WHAT YOU HAVE TO DO: Using the records provided below, locate and copy each line that contains the word "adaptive".

DATA FOR PROCESSING:
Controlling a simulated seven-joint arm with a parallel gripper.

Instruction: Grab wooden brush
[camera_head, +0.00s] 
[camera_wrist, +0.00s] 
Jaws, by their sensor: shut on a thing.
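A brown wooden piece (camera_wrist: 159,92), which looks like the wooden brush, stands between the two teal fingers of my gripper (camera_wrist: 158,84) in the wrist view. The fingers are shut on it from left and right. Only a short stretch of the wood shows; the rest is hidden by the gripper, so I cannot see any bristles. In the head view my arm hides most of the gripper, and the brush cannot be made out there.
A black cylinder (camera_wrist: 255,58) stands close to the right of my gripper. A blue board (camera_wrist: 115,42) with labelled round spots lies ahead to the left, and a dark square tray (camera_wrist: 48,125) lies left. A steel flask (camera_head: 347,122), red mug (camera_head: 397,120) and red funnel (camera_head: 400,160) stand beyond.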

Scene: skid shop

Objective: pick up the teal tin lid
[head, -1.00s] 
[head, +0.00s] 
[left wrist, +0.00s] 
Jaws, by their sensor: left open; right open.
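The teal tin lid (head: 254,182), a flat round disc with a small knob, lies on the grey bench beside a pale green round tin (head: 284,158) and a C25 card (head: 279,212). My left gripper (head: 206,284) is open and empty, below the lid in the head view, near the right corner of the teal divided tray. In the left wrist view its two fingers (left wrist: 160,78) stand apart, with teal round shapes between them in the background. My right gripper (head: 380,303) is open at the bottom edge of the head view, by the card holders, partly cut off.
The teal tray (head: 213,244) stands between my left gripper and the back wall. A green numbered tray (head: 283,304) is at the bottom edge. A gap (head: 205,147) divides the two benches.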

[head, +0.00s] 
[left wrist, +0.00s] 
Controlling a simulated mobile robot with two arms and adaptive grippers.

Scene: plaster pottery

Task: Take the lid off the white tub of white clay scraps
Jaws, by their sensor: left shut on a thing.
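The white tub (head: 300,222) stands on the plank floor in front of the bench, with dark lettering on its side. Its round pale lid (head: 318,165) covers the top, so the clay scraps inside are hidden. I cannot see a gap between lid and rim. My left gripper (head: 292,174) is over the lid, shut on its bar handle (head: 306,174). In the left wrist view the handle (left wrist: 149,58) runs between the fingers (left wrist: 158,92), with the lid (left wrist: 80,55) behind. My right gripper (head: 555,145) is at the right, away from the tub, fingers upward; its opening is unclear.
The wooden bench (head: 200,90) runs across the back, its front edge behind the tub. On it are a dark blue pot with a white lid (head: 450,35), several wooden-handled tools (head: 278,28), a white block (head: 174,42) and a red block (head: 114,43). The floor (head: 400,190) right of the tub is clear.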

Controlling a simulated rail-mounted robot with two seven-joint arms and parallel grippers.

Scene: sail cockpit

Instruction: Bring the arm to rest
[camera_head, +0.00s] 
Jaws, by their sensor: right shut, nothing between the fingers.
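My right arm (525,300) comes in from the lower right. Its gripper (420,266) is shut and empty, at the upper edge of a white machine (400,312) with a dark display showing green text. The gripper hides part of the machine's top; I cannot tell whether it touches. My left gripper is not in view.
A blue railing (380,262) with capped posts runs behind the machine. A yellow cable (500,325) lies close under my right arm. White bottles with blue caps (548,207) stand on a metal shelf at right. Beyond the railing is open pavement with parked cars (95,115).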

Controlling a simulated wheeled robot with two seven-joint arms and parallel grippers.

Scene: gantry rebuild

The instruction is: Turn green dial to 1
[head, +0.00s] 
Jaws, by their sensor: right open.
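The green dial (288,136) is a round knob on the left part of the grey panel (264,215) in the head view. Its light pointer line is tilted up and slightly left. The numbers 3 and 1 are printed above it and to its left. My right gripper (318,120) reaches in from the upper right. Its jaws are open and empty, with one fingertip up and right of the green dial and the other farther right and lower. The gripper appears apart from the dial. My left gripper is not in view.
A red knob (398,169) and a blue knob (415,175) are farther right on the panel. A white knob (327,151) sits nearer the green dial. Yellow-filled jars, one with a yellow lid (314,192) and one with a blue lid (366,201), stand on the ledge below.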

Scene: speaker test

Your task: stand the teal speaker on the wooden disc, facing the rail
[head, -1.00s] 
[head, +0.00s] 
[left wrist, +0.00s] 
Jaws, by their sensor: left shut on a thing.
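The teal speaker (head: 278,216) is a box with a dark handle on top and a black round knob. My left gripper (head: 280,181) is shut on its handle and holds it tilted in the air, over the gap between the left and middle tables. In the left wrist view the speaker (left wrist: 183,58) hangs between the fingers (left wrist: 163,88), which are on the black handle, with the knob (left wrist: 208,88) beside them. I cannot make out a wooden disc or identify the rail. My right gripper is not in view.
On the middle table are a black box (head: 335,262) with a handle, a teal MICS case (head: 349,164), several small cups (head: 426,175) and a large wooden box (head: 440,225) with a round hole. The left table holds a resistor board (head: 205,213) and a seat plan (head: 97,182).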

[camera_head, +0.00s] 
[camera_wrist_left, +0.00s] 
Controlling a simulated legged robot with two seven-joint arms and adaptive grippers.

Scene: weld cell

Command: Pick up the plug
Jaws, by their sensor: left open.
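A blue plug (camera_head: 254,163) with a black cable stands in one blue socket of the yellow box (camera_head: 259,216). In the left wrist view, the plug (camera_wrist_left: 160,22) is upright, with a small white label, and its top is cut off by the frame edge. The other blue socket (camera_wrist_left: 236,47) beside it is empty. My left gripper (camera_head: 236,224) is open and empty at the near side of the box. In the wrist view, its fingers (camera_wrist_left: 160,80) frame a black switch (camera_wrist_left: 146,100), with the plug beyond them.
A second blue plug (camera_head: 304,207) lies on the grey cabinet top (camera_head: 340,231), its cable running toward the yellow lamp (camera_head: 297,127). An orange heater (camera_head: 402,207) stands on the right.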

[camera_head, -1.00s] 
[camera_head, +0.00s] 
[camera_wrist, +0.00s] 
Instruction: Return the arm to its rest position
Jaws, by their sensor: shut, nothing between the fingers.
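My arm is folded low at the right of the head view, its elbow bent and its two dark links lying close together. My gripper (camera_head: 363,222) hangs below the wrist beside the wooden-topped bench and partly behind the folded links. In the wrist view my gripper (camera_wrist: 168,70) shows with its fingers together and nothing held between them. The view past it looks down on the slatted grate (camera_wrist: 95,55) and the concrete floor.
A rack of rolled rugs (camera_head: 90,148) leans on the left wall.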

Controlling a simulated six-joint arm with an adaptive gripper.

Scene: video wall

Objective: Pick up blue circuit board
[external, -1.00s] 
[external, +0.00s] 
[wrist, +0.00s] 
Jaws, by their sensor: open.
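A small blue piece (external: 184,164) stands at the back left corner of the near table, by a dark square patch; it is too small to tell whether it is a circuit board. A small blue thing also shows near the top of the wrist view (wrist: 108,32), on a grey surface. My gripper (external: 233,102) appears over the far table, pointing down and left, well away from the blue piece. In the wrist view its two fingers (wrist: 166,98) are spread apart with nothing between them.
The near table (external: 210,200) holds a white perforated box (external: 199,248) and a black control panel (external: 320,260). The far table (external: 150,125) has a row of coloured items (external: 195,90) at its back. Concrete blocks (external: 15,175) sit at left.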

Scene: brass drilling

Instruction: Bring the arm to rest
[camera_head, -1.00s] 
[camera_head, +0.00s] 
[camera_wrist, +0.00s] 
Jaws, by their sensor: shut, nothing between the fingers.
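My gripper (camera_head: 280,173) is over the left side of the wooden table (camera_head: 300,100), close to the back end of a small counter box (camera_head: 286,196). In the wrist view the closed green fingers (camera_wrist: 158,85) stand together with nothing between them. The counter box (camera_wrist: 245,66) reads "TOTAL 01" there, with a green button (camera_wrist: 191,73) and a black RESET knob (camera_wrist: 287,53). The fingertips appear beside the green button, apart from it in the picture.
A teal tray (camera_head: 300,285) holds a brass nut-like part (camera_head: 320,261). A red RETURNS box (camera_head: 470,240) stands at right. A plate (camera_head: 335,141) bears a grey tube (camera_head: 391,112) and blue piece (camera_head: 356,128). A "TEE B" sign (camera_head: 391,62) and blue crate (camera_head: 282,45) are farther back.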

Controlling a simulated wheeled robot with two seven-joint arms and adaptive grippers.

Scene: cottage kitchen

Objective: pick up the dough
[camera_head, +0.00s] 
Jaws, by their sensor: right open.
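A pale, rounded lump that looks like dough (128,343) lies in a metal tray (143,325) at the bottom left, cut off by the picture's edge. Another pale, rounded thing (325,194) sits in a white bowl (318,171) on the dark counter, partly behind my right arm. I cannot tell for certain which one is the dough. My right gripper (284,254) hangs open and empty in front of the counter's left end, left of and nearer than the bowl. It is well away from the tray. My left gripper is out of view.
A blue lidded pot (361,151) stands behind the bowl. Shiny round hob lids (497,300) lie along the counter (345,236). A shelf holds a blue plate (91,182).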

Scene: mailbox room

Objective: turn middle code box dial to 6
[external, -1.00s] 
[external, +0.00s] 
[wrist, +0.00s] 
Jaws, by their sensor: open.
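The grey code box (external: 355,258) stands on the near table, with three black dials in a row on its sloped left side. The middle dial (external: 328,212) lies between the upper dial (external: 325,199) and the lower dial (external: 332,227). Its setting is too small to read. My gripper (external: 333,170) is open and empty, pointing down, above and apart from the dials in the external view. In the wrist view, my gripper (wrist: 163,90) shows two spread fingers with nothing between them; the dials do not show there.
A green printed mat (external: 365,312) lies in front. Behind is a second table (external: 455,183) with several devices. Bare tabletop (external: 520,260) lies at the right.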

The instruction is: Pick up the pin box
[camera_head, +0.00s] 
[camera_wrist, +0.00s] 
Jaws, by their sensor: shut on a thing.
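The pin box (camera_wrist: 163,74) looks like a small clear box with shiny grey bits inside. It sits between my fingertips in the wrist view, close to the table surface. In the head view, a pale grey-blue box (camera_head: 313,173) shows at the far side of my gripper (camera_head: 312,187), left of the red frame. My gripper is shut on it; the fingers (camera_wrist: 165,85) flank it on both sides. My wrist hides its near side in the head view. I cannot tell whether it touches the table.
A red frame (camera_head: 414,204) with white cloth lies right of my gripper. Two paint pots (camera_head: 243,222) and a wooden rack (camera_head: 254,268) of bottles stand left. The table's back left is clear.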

WRITTEN RESPONSE:
Controlling a simulated mobile robot with two arms and adaptive grippers.
Controlling a simulated legged robot with two seven-joint arms and adaptive grippers.
Controlling a simulated six-joint arm with an adaptive gripper.
Controlling a simulated wheeled robot with two seven-joint arms and adaptive grippers.

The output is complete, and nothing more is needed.